Creating a Remote Jina Pod via Flow API

This tutorial guides you to run a Jina Pod remotely via Flow API.

Before the start, make sure to read “Understanding Pea and Pod in Jina” and “Jina Flow API”.

Terminologies

  • Workflow: a set of connected pods for accomplishing certain task, e.g. indexing, searching, extracting.

  • Flow API: a pythonic way for users to construct workflows in Jina with clean, readable idioms.

  • Remote, local instance, local machine: the place where you want to run the pod, the place offers better computational capability or larger storage. For example, one may want to run an encode pod on the remote GPU instance.

  • Local, local instance, local machine: the place of your entrypoint and the rest parts of your workflow.

Prerequisites

  • Both remote and local needs to have Jina installed.

  • The local needs to know the IP address/host name of the remote.

  • The ports on the remote (in the range of 49152-65535) must be public accessible.

Steps

1. Let the Remote Jina Listen

We start a Jina gateway to listen on the spawning request. By default, this feature is not enabled, one can simply type the following in the remote console:

jina gateway --allow-spawn
[email protected][W]:SECURITY ALERT! this gateway allows SpawnRequest from remote Jina
[email protected][C]:gateway is listening at: 0.0.0.0:41851

After it reaches to gateway is listening, the remote Jina is ready. The port number is important for the local to connect to it. In this example we write down 41851. If you want to have fixed port number everytime, please use --port-expose to specify it.

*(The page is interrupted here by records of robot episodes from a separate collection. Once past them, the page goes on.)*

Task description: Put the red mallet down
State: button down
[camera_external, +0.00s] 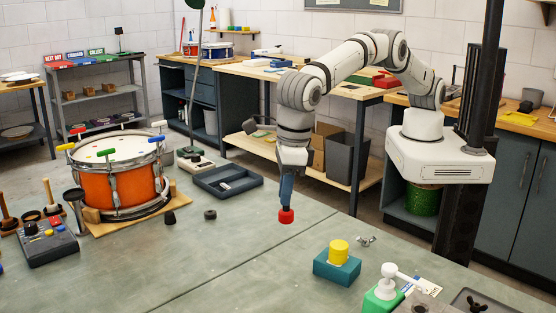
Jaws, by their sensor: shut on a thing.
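The red mallet head (286,215) shows at the tip of my gripper (286,200), just above the green-grey bench top (215,250). My gripper points down and is shut on the mallet. The mallet's handle is hidden or too small to make out. I cannot tell whether the head touches the bench. An orange drum (118,188) stands on a wooden base to the left, with coloured clamps around its rim.
A teal block with a yellow cylinder (338,252) and a green-based white device (385,290) stand to the front right. A dark tray (228,182) lies behind left. A small black ring (210,214) lies left of the mallet. The bench's front middle is clear.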

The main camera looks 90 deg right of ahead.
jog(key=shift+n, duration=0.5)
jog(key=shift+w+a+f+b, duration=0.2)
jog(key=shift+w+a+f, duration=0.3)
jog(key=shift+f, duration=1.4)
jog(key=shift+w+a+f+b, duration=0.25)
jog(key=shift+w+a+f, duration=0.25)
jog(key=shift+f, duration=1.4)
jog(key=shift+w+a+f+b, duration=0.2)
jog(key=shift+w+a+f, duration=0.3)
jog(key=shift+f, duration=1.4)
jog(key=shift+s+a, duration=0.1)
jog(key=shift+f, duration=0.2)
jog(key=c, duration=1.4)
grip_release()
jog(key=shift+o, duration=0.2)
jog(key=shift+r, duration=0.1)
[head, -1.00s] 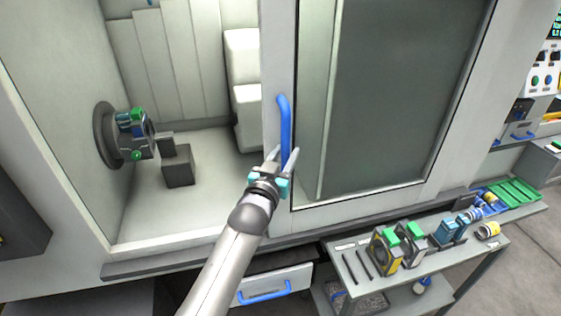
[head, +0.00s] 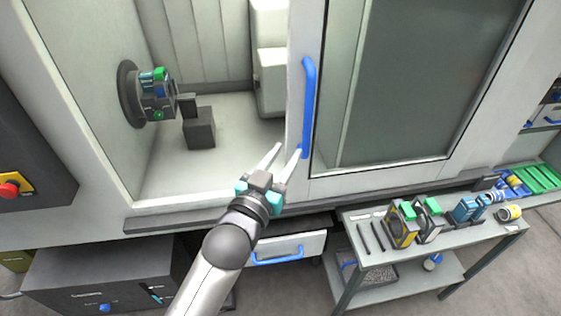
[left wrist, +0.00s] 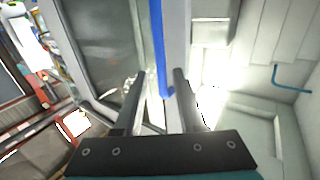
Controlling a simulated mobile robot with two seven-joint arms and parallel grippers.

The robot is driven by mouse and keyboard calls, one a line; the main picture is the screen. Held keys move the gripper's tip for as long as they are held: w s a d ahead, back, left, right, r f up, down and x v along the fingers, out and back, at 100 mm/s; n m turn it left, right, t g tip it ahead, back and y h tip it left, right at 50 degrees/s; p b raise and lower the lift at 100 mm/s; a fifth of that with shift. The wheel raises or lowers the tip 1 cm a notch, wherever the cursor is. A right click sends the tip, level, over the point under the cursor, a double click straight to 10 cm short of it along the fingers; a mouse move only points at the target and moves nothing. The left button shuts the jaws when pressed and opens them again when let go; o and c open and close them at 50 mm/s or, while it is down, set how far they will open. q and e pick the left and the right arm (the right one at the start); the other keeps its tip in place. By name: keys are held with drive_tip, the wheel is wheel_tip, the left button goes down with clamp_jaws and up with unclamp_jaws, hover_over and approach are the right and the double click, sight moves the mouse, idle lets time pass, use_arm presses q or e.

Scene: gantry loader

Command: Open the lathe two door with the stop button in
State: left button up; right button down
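The lathe door (head: 297,178) is slid to the right, with the machine's inside open on its left. Its upright blue handle (head: 308,100) stands on the door's left edge. My left gripper (head: 287,149) is open and empty, just below and left of the handle's lower end. In the left wrist view the blue handle (left wrist: 159,45) ends in the gap between the spread fingertips (left wrist: 158,75), and the fingers do not grip it. A red stop button (head: 10,190) on a yellow plate is at the left edge; I cannot tell whether it is pressed in. My right gripper is not in view.
Inside the lathe are a chuck (head: 132,94) and a dark block (head: 199,134). A grey cart (head: 360,215) with several parts stands below the door at right. A drawer with a blue handle (head: 278,258) is beneath the machine.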

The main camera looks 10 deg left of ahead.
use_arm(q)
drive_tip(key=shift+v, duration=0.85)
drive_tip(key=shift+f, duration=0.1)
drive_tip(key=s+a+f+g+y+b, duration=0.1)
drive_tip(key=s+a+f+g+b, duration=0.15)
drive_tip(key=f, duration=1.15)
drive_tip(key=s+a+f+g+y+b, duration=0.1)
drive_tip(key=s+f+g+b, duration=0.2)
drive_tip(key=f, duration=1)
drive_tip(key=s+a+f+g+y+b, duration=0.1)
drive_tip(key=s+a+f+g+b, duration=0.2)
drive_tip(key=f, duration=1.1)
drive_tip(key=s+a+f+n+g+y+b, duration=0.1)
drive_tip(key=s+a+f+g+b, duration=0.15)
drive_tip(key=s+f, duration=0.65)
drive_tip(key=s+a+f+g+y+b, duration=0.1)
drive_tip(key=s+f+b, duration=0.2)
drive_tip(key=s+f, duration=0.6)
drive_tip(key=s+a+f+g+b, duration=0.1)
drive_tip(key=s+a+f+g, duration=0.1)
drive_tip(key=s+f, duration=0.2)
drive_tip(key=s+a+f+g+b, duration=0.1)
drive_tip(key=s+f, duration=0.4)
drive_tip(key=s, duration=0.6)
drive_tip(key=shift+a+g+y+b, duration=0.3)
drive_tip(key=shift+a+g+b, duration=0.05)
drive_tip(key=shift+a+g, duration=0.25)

More information can be found in the documentation.

2. Build a Simple Index Flow

Here we assume the remote is in the intranet and its IP address is 192.168.31.76.

To build a simple flow, we add a NumpyIndexer with three replicas (i.e. shards).

Locally, we write:

from jina.flow import Flow
from jina.enums import FlowOptimizeLevel

f = (Flow(optimize_level=FlowOptimizeLevel.IGNORE_GATEWAY)
     .add(yaml_path='yaml/test-index.yml',
          replicas=3, separated_workspace=True,
          host='192.168.31.76', port_expose=41851))

Note that yaml/test-index.yml should exist on the remote 192.168.31.76, not at local.

The YAML config we used here is as following:

!NumpyIndexer
with:
  index_filename: tmp2
metas:
  name: test2
requests:
  on:
    SearchRequest:
      - !VectorSearchDriver
        with:
          method: query
    IndexRequest:
      - !VectorIndexDriver
        with:
          method: add
    ControlRequest:
      - !ControlReqDriver {}

3. Run the Flow and Index Data

Locally, we write:

with f:
    f.index(input_fn=random_docs(1000), in_proto=True)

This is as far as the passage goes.